The Consumer Financial Protection Bureau (CFPB) recently proposed the elimination of new payday lending rules created under the Obama Administration and imposed in 2017. Payday lenders are frequently vilified—a recent New York Times editorial declared that the CFPB “betrayed financially vulnerable Americans last week by proposing to gut rules…that shield borrowers from predatory loans”—but recent evidence indicates that the predatory costs of payday loans may be nonexistent and the benefits are real and measurable. Thus, the original regulatory restrictions were unnecessary.

Most Americans take access to credit for granted, but many lower-income Americans have difficulty meeting the requirements to get a credit card or take out collateralized loans. With minimal approval requirements that are easier to meet—often just a bank account statement, a pay stub, and a photo ID—payday lenders offer short-term, uncollateralized loans. These loans are advances against a future paycheck, typically about $100-$500 per loan, and customers usually owe a fee of around $15 per $100 borrowed for two weeks.

These are the opening two paragraphs from Peter Van Doren’s excellent post today, “The CFPB and Payday Lending Regulations,” at the Cato Institute’s Cato at Liberty site. The whole thing, which is not long, is worth reading. (Disclosure: Van Doren is the editor of Regulation, which I write for regularly)

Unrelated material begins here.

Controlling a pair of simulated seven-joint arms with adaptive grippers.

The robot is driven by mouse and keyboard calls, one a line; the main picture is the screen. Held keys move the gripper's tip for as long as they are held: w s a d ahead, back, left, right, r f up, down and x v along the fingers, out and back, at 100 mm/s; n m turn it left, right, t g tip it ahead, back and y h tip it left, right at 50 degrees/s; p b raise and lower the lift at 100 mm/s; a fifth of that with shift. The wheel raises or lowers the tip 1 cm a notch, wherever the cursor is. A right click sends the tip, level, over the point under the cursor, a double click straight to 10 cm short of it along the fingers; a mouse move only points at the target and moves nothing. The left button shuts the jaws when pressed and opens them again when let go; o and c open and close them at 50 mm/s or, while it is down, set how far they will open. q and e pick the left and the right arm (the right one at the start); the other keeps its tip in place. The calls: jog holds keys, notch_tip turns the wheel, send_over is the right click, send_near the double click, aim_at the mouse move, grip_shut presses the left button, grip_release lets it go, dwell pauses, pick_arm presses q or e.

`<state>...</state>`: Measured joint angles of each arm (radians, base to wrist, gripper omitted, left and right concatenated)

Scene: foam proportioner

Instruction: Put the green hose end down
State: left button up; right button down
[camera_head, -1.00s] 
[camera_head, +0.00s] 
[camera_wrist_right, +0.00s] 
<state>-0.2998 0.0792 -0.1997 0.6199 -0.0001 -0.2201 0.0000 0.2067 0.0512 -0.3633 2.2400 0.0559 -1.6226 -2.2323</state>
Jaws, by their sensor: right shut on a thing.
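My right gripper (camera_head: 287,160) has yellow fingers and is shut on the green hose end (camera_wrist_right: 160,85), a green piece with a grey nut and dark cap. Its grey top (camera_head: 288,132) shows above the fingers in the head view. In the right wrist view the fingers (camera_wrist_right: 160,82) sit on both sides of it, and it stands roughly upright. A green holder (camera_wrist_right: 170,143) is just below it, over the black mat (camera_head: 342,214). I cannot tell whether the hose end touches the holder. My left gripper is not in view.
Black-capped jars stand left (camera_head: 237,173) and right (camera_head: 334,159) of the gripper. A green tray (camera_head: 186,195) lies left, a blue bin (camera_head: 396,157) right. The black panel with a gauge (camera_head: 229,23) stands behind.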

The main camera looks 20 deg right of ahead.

He lays out the evidence that payday lending is competitive. He also points out that a large component of the payday lending fee is not properly seen as interest but is, rather, a fixed charge for the transaction. In that sense it’s not much different from the ATM charge you pay when you use an ATM affiliated with a bank other than your own.

When I taught my students about interest rates and pointed out that usury laws are price ceilings (and they had seen earlier in the course the problems caused by price ceilings on apartments and on gasoline), they got it. But usually someone in class pointed out that they had had enlistees who had got payday loans to buy the latest video game or Xbox. (Recall that the majority of my students were U.S. military officers.) The student raising the point usually objected to allowing payday loans or, at a minimum, advocated tight limits on the interest rates that could be charged.

I got caught off guard by this the first time it came up. But the next time I was ready. I asked if any of them had ever paid a $3 fee to use an ATM not affiliated with a bank. There were fewer takers than I expected because many of them, being in the military, banked with USAA and, if I recall correctly, USAA allowed them to use other banks’ ATMs without paying fees. Still, there were a few takers.

I pointed out that if they had paid $3 to get, say, $40 (that used to be my typical draw from an ATM) instead of waiting a day to get $40 from their own bank’s ATM, they were paying a daily interest rate of $3/$40, which is 7.5 percent per day. This, I pointed out, was way higher than the 15 percent for two weeks that is typical of payday loans.

I think one of the hardest things to do, but something that is absolutely required if you want to be a good economist is to put yourself in the shoes of someone who differs from you and ask yourself how he or she sees the world. One of my students shook his head in disapproval at the idea of a soldier or sailor using a payday loan to be able to play a game a little earlier. I could imagine the young soldier or sailor shaking his head in disapproval at the officer who pays a fee at an ATM so he can buy a snack or a toy for his kid.

By the way, good for the Consumer Financial Protection Bureau for doing this. Typically a good way to protect consumers is to let them engage in transactions that they see as benefiting them.